O all ye who thirst! Know that you have not far to seek for the fountain of living waters; it springs close to you in the present moment. ... The present moment is the manifestation of the Name of God and the coming of his Kingdom.

But while we cannot grasp the moment, arresting that flow of life which we call time, there remains the fact that we cannot get away from it. It seems, as we cling to it, to slip away, but what slips away is only its outward form. In reality it stays with us. However hard we may fight to retain the past or to hurry on into the future, we cannot get out of the present moment. The more we try to hold it, the more we fail to perceive that it holds us. The moment always carries us in its embrace, and wherever we go or whatever we do, it cannot be escaped. To understand this is simplicity itself.

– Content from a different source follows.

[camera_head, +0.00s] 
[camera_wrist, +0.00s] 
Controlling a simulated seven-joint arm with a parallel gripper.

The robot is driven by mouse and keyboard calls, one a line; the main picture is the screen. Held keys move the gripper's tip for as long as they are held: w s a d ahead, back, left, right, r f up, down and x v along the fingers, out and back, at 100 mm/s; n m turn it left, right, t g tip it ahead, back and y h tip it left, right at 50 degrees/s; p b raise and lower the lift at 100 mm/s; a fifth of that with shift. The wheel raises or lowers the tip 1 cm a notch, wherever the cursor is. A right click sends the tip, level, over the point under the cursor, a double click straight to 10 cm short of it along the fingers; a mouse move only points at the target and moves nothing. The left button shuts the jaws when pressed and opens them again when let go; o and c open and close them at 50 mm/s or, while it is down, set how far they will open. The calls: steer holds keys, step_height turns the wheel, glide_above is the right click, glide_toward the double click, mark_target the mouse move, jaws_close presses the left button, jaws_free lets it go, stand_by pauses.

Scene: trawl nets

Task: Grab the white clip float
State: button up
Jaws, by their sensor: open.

And here is the perfect analogy of our union with God -- a reality which possesses and holds us as surely and as presently as the moment, a reality which in some sense is this moment. For the moment is not its forms; it is not space; it is not time; it is infinitesimal and thus infinite; it is Reality, Being, the eternal presence of God. In this moment we live and move and have our being, and nowhere else. What we have to realize, therefore, it is not the getting of union with God, but not being able to get away from it. It is in, it is this Eternal Now, wherein God so lovingly holds us.